Goal: Go through the records and extract every line with the word "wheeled".

Recorded robot episodes:
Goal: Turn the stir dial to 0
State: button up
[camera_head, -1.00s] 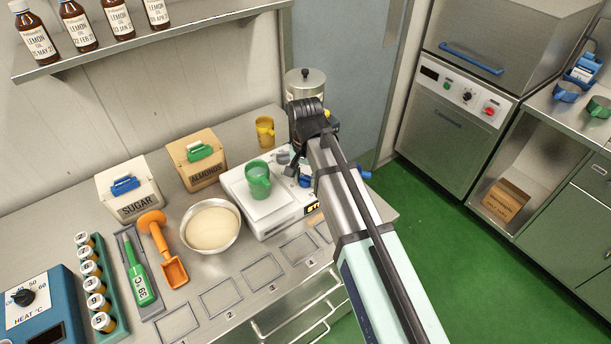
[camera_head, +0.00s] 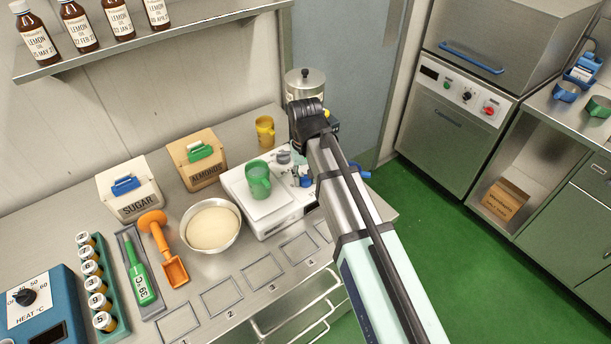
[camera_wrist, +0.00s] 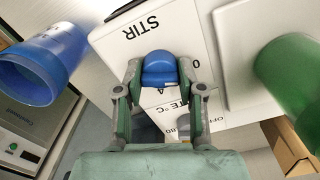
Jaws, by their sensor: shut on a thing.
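The stir dial (camera_wrist: 159,68) is a blue knob on the white front panel of the hotplate, below the upside-down word STIR in the wrist view. A 0 shows at its right and a 4 just below it. The dial's pointer mark cannot be made out. In the head view the white hotplate (camera_head: 265,223) stands on the counter with a green mug (camera_head: 258,178) on its plate. My arm covers much of the panel there.
A blue cup (camera_wrist: 35,65) is close to the left of my gripper in the wrist view. A yellow mug (camera_head: 265,131) and a metal canister (camera_head: 305,85) stand behind the hotplate. A bowl (camera_head: 211,250) stands at its left. Green floor lies right of the counter.

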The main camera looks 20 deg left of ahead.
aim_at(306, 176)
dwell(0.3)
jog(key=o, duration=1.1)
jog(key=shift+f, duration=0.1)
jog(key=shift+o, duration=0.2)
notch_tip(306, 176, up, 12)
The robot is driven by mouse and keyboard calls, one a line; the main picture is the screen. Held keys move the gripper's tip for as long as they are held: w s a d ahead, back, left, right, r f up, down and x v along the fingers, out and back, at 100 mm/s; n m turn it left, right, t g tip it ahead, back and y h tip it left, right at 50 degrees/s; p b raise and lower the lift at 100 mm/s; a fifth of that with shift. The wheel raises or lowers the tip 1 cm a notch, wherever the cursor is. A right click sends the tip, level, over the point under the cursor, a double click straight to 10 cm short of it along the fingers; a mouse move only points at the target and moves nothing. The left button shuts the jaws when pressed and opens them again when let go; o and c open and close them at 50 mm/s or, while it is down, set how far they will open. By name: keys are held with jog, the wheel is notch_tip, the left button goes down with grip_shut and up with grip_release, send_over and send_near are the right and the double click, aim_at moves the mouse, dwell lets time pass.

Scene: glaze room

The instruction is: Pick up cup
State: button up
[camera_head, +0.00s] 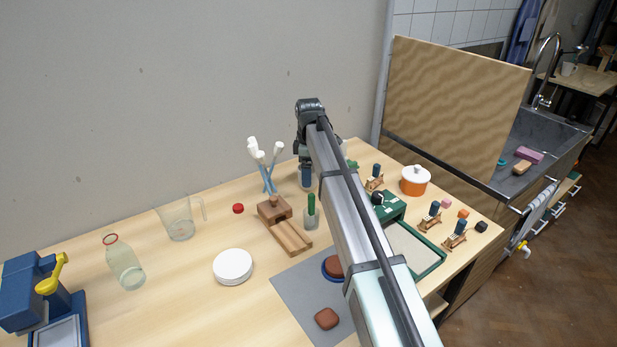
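No plain cup stands out clearly. A small clear cup (310,222) with a green-handled thing in it stands near the middle of the table. Another clear vessel with a blue thing (306,178) in it is farther back, directly below my gripper in the picture. A clear jug (179,222) with a handle stands at the left. My gripper (305,160) is at the far end of my arm, pointing down near the blue thing. Its fingers are small and dark, and I cannot tell whether they touch anything.
A glass bottle (125,265), white round discs (232,266) and a wooden block (275,208) are left of my arm. White-headed tools (264,160) stand behind the block. An orange pot (415,183) and a green tray (428,262) are on the right. My arm hides part of the grey mat (295,290).

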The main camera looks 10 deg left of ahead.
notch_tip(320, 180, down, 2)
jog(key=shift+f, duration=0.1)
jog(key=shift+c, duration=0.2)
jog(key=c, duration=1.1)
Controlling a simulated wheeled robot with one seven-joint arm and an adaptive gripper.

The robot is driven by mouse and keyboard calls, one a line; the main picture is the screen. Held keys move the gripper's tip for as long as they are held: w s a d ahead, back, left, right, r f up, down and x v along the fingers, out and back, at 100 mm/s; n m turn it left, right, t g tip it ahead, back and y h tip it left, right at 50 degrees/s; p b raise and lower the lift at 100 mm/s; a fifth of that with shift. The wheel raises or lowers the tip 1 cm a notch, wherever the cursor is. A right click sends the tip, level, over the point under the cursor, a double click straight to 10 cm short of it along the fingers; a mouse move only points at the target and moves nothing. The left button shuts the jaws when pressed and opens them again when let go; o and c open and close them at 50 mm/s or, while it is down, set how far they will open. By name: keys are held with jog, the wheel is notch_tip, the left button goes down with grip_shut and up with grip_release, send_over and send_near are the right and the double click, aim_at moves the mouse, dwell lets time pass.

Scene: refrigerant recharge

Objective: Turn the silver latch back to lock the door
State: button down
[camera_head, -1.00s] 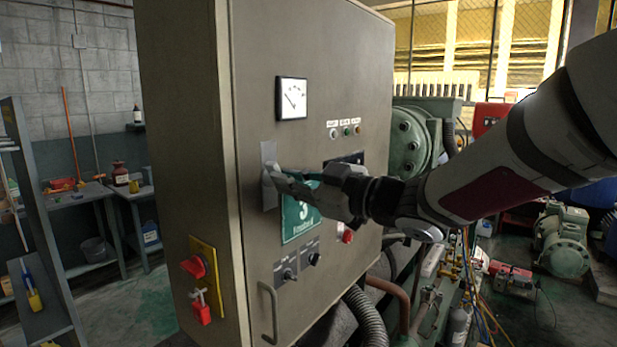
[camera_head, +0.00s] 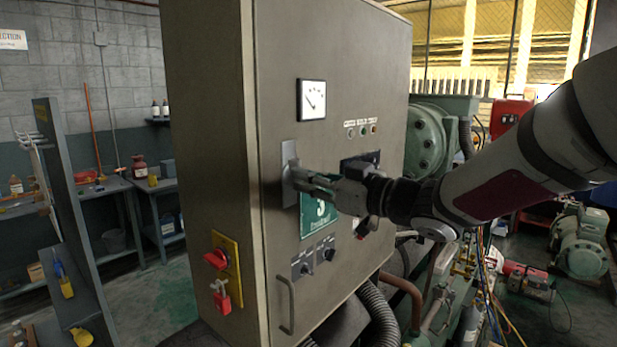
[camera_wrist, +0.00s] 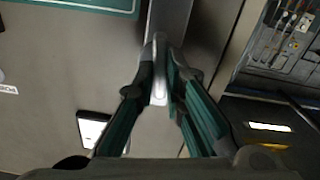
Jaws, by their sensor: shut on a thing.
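The grey cabinet door (camera_head: 335,75) looks closed against the cabinet. The silver latch sits on a plate (camera_head: 290,150) near the door's left edge, below a white gauge; my gripper partly hides it in the head view. My gripper (camera_head: 298,177) reaches in from the right at the latch. In the wrist view, my gripper (camera_wrist: 160,75) has its two dark green fingers closed around the narrow silver latch (camera_wrist: 159,88), which shows between the fingertips. The latch's exact angle is hard to tell.
A green sign (camera_head: 316,222) hangs just below my gripper. Knobs and a door handle (camera_head: 287,305) are lower on the door. A red switch (camera_head: 217,259) is on the cabinet's left side. Green machinery and pipes stand to the right; a workbench (camera_head: 100,190) is at left.

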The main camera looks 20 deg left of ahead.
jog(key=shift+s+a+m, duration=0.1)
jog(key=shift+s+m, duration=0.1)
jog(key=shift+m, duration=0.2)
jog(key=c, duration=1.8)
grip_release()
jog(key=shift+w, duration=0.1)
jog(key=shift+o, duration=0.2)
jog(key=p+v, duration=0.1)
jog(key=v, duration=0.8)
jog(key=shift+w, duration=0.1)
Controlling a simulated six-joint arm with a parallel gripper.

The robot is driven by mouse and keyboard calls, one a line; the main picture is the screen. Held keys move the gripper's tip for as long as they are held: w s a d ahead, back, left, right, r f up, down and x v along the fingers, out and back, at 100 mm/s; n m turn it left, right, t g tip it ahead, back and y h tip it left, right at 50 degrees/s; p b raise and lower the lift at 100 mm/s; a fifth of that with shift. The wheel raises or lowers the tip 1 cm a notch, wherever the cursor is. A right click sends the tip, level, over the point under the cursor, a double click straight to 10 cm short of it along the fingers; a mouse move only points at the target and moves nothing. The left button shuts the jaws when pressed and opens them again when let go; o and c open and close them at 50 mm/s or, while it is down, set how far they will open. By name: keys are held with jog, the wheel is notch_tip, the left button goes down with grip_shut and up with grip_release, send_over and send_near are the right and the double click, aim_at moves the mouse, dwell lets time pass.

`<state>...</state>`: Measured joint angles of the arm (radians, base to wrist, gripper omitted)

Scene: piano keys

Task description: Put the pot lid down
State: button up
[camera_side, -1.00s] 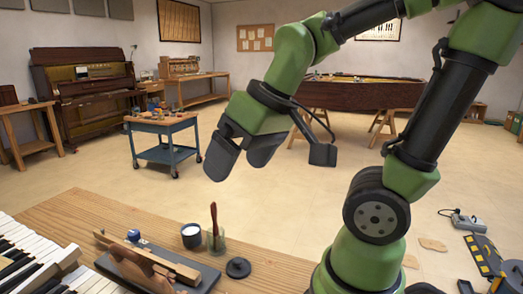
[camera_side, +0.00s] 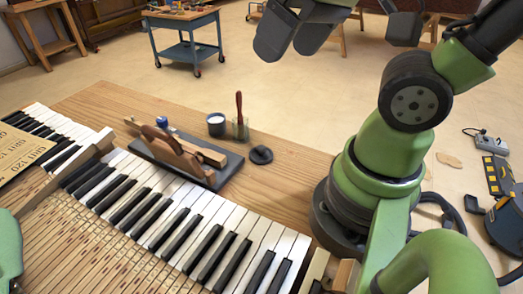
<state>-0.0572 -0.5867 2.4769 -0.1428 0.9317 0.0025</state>
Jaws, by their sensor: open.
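The pot lid (camera_side: 261,155), a small dark disc with a knob, lies on the bare wood of the bench. It is to the right of the small dark pot (camera_side: 216,124), which is uncovered and shows white contents. My gripper (camera_side: 290,48) is at the top of the view, above and apart from the lid. Its two dark fingers are apart with nothing between them. The top of the gripper is cut off by the frame edge.
A glass jar with a red-handled brush (camera_side: 240,122) stands between pot and lid. A dark tray (camera_side: 222,170) with a wooden plane and strip lies to the left. Piano keys (camera_side: 180,215) fill the lower left. Bare bench (camera_side: 290,165) shows right of the lid.

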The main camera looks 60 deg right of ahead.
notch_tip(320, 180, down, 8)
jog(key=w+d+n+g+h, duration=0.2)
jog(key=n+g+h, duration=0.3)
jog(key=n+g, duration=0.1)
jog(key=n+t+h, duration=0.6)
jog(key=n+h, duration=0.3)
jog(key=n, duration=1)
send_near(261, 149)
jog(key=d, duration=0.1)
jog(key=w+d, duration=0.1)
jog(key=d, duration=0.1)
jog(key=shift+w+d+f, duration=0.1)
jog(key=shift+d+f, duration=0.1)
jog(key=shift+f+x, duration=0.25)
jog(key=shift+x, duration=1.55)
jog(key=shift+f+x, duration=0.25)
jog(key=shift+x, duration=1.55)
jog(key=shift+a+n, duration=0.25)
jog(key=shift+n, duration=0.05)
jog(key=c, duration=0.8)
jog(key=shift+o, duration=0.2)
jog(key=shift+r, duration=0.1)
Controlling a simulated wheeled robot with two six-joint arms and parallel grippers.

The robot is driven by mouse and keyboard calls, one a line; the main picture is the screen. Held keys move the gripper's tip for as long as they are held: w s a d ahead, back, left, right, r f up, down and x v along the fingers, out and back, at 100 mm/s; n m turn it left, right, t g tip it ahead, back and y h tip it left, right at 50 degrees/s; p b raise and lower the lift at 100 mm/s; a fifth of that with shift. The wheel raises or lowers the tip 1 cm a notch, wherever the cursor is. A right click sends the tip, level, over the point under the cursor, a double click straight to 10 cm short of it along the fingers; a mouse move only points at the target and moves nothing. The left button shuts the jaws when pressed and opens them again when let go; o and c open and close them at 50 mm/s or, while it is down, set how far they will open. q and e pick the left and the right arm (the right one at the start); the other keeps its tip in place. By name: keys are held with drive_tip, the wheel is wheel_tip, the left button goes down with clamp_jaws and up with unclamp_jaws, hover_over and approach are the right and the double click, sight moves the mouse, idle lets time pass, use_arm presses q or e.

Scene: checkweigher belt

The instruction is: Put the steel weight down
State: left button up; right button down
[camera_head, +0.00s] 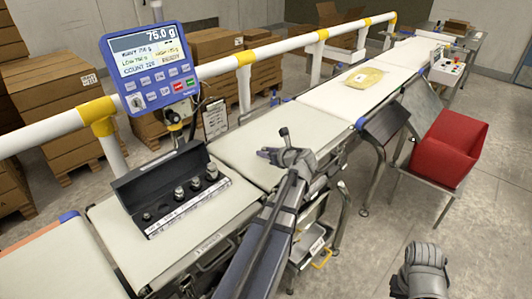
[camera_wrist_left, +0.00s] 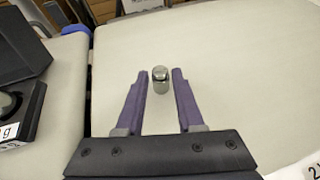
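The steel weight (camera_wrist_left: 160,82) shows in the left wrist view as a small shiny cylinder with a knob, over the pale weighing belt (camera_wrist_left: 230,70). It sits between the two purple fingertips of my left gripper (camera_wrist_left: 160,78), with a gap on each side. The fingers are open and do not touch it. In the head view my left gripper (camera_head: 273,151) is low over the weighing belt (camera_head: 235,155); I cannot make out the weight there. My right gripper (camera_head: 422,268) is at the lower right, away from the belt; its fingers are not clear.
An open black weight case (camera_head: 130,192) with several steel weights stands on the nearer belt at left. The blue display (camera_head: 150,65) reads 75.0 g. A yellow packet (camera_head: 363,77) lies on the far belt. A red bin (camera_head: 450,148) stands at right.

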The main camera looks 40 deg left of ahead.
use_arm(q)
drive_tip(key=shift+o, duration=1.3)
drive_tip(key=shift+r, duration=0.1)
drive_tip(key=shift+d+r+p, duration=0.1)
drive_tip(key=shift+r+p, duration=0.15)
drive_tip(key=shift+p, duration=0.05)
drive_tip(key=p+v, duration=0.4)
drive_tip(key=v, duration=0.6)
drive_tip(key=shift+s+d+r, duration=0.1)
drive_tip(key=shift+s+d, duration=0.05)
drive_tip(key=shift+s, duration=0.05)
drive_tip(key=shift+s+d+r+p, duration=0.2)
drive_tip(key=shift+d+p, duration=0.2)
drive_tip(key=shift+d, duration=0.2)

Result below:
Controlling a simulated wheeled robot with one seven-joint arm and an adaptive gripper.
Controlling a simulated wheeled robot with two six-joint arms and parallel grippers.

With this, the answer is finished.